« Gutevolk / グーテフォルクと流星群 | メイン | Gutevolk / グーテフォルクと流星群 »

2007年2月28日

デザインについて。

先週、インターフェースについて考察していたところ、デザインとは何か、という基本的な疑問がぼくのなかに生まれました。「ハイ・コンセプト「新しいこと」を考え出す人の時代」という本では、今後はMBAよりもデザインのスキルが重要になるという大胆な予測が提示されています。去年読了した本ですが、その部分が強く印象に残りました。大袈裟だなあとも思っていたのですが、どうやらそうでもないようです。

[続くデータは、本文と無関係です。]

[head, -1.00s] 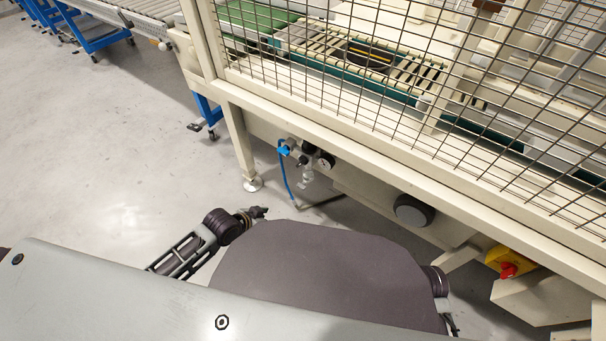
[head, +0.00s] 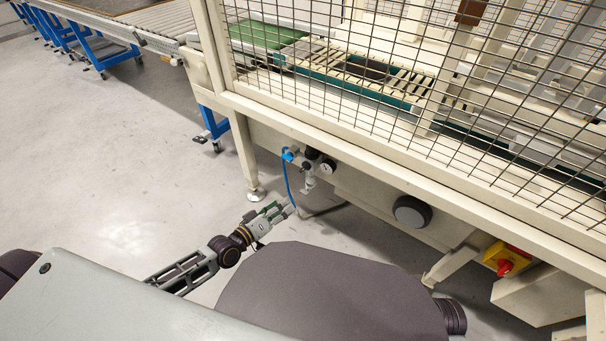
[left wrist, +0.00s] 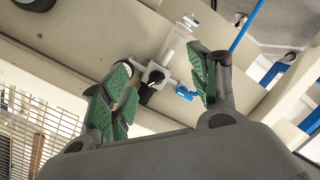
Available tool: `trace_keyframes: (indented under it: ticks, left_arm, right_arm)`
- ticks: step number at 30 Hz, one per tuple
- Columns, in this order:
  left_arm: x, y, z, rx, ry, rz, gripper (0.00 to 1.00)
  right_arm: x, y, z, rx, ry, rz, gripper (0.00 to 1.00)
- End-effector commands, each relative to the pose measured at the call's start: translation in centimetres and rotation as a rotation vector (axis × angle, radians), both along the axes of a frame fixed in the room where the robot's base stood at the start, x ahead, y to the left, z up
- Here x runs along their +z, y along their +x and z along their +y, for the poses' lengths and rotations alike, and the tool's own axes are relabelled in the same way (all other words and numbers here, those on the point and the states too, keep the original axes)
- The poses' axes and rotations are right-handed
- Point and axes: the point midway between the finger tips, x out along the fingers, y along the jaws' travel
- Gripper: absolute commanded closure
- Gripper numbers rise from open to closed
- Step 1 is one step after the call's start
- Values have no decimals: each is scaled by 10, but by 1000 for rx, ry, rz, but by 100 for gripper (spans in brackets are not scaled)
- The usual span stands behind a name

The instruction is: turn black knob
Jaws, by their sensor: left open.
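A small air regulator unit hangs under the machine's lower beam in the head view, with a black knob (head: 312,153) at its top, a round gauge (head: 328,167) and a blue fitting (head: 289,154). My left gripper (head: 284,208) is open and empty, below and a little left of the unit, apart from it. In the left wrist view, the open green-padded fingers (left wrist: 165,78) frame the unit. A black part (left wrist: 150,92) and the blue fitting (left wrist: 185,93) show between them; I cannot tell whether that black part is the knob. My right gripper is not in view.
A blue hose (head: 288,182) hangs from the unit. A machine leg (head: 246,160) stands to its left. A big dark round part (head: 411,211) and a red-and-yellow switch (head: 505,262) are farther right. Mesh fencing rises above. The floor at left is clear.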

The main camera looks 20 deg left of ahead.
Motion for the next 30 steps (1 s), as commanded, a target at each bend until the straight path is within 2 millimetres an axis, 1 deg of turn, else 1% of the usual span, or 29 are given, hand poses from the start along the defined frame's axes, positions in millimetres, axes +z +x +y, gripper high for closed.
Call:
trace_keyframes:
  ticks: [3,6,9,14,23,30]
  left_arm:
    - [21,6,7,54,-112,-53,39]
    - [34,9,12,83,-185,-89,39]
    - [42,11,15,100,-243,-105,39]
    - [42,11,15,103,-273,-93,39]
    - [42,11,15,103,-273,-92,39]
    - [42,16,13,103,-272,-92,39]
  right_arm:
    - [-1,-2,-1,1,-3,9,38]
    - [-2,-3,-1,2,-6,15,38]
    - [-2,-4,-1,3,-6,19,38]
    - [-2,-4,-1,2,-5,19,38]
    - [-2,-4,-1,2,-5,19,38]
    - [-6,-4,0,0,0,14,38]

デザインに興味があったので、何かよい本はないかと書店を徘徊したところ次の本を購入。現在、読書中(P.56)です*1

4152087994デザイン思考の道具箱―イノベーションを生む会社のつくり方
奥出 直人
早川書房 2007-02

by G-Tools

デザインに関していえば、美術系の大学・専門学校に行かれているひと、デザインを仕事にしているひとにとっては基本ではないかと思います。ぼくはデザインの専門家ではないので、私的デザイン考ぐらいでしょうか。技術もデザインも専門家ではなくて、最近といえば専門外のことばかりを書いている気がするのですが(苦笑)。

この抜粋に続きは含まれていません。